*What you should do*: Where a line contains the word "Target", copy that line in full.

[Stored records]
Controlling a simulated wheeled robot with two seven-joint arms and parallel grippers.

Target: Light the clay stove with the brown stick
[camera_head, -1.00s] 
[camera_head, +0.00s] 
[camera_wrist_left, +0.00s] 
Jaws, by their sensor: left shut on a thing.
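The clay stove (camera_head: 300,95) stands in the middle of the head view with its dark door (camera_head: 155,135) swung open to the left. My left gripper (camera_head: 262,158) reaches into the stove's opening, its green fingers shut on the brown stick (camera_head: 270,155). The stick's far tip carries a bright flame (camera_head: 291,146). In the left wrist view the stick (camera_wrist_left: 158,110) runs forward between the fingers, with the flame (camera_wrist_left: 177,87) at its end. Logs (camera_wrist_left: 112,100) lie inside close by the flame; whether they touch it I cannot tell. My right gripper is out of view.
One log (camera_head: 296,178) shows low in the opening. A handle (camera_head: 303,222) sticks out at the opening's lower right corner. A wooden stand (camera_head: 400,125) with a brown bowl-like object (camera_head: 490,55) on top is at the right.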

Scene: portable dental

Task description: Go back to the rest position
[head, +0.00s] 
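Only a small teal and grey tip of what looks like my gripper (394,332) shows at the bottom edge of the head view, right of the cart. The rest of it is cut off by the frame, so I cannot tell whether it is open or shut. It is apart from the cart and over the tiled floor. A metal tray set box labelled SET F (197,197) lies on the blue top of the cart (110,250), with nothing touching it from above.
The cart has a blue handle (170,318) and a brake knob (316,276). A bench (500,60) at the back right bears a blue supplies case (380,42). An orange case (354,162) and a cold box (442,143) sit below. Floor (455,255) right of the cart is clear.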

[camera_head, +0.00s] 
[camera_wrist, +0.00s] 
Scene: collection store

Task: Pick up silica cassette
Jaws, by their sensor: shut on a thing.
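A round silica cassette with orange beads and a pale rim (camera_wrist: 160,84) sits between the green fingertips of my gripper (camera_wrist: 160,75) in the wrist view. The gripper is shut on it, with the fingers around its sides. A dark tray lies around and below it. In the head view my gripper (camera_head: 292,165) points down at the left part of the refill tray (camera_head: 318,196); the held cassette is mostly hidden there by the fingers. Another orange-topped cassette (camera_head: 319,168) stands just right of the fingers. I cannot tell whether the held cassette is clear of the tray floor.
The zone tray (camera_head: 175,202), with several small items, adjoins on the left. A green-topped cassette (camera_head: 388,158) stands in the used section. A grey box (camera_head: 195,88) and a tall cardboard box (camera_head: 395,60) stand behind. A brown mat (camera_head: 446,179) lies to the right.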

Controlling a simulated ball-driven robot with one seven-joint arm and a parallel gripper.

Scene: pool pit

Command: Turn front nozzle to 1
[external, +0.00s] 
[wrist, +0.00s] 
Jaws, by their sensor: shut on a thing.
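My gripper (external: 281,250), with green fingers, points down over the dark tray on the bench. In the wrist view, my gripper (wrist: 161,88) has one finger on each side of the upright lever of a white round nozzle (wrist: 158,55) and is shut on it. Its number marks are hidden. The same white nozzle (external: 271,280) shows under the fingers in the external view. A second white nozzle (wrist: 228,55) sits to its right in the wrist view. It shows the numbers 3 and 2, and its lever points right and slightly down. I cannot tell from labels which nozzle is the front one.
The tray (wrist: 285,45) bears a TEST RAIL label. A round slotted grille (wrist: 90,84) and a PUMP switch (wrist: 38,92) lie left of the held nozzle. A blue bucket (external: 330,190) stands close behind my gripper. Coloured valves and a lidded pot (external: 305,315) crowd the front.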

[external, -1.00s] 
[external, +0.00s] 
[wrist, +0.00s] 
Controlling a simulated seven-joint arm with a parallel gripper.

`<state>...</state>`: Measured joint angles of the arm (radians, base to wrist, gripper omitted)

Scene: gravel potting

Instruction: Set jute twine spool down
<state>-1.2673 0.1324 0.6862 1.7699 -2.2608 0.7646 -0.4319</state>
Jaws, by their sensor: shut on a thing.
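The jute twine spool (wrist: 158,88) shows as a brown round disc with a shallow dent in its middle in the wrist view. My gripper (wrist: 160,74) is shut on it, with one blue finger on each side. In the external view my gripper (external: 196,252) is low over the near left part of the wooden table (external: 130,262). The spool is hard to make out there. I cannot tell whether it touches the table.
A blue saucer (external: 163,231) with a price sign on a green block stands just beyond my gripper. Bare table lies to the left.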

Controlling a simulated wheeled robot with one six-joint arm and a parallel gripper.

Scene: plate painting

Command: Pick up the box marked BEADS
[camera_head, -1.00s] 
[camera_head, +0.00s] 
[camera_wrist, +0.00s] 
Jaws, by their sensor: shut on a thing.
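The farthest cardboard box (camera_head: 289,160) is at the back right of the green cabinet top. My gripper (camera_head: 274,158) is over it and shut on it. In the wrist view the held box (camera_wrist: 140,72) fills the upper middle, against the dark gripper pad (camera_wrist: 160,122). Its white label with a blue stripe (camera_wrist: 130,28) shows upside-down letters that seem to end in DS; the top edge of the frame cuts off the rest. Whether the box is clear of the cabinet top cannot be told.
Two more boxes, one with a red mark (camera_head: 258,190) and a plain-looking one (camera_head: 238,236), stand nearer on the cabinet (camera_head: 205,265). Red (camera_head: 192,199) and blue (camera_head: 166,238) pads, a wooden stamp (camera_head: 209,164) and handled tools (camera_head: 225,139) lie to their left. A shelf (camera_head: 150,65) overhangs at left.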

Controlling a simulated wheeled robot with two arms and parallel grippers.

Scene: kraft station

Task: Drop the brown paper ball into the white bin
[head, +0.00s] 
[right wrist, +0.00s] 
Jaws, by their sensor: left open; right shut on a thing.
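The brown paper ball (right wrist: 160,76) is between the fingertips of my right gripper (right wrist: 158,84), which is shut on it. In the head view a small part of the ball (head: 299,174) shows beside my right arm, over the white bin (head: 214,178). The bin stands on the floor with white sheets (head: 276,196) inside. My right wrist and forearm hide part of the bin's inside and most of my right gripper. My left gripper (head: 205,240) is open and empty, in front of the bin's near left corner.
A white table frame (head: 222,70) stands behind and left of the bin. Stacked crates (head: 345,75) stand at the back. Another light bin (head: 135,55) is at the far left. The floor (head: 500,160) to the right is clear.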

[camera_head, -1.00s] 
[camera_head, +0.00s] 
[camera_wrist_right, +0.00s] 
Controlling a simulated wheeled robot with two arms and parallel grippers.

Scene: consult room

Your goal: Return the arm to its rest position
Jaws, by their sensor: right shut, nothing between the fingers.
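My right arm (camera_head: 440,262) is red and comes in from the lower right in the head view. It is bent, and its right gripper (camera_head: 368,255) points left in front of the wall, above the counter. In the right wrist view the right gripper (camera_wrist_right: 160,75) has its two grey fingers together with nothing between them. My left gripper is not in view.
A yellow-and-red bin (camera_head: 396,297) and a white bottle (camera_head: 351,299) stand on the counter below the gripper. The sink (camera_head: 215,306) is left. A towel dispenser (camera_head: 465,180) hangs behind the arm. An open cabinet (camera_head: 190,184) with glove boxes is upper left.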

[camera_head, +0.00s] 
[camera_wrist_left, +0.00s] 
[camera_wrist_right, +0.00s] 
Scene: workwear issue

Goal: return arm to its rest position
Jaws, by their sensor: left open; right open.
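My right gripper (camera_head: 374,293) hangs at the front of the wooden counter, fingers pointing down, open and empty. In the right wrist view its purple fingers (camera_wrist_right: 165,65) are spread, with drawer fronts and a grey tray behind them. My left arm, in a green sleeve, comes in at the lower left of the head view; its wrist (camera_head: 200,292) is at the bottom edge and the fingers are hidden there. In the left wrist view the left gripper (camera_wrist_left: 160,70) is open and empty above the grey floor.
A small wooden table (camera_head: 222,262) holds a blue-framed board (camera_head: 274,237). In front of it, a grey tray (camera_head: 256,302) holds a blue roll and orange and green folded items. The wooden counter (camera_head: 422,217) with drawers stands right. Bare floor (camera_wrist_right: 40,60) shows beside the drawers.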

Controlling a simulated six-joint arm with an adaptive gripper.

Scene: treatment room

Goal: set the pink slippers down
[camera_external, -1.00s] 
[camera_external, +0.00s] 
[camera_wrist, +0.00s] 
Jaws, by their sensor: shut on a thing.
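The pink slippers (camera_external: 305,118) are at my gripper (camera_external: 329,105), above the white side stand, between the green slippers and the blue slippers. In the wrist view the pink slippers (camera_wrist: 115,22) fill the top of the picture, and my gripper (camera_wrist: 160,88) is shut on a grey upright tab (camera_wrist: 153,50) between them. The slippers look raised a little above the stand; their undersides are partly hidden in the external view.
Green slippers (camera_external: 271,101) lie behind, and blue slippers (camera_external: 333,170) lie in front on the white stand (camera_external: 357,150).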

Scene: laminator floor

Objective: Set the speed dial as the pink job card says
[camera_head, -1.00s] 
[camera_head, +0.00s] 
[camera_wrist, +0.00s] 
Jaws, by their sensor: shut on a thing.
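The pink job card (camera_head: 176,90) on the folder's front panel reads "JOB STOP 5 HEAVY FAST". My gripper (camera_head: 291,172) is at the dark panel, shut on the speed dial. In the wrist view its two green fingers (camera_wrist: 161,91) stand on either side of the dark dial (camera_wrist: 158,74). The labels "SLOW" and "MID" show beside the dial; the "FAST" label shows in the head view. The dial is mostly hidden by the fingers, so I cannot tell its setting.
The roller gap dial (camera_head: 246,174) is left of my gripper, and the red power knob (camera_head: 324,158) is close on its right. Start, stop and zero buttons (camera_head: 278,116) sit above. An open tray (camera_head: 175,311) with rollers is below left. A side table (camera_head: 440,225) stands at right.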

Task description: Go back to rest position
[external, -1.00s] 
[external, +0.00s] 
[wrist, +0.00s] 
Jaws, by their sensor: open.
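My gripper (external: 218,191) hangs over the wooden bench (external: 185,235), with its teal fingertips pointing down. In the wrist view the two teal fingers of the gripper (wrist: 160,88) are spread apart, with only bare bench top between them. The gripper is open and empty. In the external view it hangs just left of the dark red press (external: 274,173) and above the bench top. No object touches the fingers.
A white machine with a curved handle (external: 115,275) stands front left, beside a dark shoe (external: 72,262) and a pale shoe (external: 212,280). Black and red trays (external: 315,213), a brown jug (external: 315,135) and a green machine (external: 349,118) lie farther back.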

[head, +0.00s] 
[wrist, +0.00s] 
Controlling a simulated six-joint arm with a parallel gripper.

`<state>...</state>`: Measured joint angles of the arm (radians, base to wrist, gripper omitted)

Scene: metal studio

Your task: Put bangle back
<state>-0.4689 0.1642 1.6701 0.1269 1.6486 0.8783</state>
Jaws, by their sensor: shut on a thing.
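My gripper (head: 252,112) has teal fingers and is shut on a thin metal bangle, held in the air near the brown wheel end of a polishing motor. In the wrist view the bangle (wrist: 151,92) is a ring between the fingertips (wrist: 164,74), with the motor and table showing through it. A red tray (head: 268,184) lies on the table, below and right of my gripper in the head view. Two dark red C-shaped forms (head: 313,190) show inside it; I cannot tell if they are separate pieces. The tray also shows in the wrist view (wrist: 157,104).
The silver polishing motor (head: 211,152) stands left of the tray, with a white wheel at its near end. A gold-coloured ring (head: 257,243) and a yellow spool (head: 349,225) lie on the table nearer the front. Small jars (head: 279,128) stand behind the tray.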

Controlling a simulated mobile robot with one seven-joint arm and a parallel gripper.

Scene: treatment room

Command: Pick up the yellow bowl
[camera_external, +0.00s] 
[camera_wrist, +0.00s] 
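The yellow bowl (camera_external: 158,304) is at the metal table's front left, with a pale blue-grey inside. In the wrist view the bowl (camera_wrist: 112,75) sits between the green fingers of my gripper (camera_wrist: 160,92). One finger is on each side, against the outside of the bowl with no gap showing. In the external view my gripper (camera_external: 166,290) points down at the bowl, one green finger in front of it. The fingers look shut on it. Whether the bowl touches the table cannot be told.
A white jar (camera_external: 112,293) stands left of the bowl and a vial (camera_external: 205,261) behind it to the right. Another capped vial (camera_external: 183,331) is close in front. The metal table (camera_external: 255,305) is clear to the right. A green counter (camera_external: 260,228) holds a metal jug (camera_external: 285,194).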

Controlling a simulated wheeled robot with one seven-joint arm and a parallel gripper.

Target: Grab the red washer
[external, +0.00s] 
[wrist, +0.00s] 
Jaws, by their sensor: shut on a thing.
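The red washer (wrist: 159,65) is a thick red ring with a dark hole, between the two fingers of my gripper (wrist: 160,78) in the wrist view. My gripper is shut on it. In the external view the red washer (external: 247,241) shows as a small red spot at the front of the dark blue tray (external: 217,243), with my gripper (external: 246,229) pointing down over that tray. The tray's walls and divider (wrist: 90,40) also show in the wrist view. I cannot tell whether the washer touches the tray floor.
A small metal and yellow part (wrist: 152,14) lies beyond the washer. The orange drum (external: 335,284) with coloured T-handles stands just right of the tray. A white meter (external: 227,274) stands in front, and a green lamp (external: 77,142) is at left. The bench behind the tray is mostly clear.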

*Final result*:
Target: Light the clay stove with the brown stick
Target: Grab the red washer

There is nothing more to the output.